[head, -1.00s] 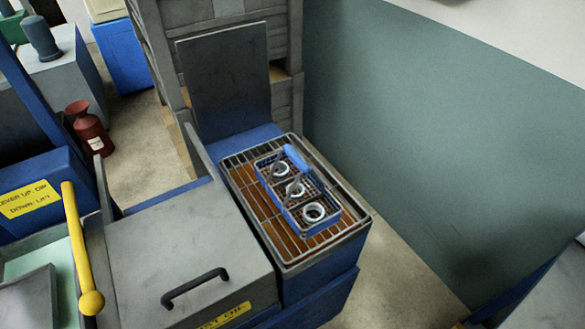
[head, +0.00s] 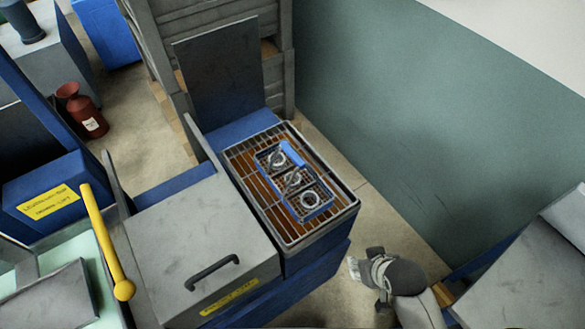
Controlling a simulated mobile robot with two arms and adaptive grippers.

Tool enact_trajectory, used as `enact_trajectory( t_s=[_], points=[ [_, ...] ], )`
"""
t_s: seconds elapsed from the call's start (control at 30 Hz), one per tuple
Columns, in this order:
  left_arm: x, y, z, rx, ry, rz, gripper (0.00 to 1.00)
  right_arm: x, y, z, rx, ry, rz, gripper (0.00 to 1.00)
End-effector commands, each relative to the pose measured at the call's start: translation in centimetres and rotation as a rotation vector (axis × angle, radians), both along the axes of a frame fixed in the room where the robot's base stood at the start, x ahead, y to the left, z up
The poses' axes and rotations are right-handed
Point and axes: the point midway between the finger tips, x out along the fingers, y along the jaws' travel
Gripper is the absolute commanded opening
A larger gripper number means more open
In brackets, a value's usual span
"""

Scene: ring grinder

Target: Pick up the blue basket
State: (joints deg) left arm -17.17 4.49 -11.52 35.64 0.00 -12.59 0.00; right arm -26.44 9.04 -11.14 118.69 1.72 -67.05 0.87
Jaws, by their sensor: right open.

————————

▶ [STATED PROBLEM] Write out each line of the listing above, exactly, from its first line to the line holding "Gripper is the absolute commanded opening", inclusive. Skip the pictures.

▶ [REPLY]
[head, -1.00s] 
[head, +0.00s] 
Controlling a simulated mobile robot with two arms and adaptive grippers.

Tool enact_trajectory, used as `enact_trajectory( t_s=[_], points=[ [_, ...] ], )`
"""
t_s: seconds elapsed from the call's start (control at 30 Hz), one per tuple
Columns, in this order:
  left_arm: x, y, z, rx, ry, rz, gripper (0.00 to 1.00)
  right_arm: x, y, z, rx, ry, rz, gripper (0.00 to 1.00)
End-effector commands, each relative to the pose measured at the call's start: translation in centimetres and rotation as a rotation vector (axis × angle, radians), both along the axes of a frame fixed in the room where the robot's base stood at the start, x ahead, y to the left, z up
The poses' axes and rotations are right-handed
Point and axes: the point midway between the finger tips, x out along the fingers, y along the jaws' travel
Gripper is the absolute commanded opening

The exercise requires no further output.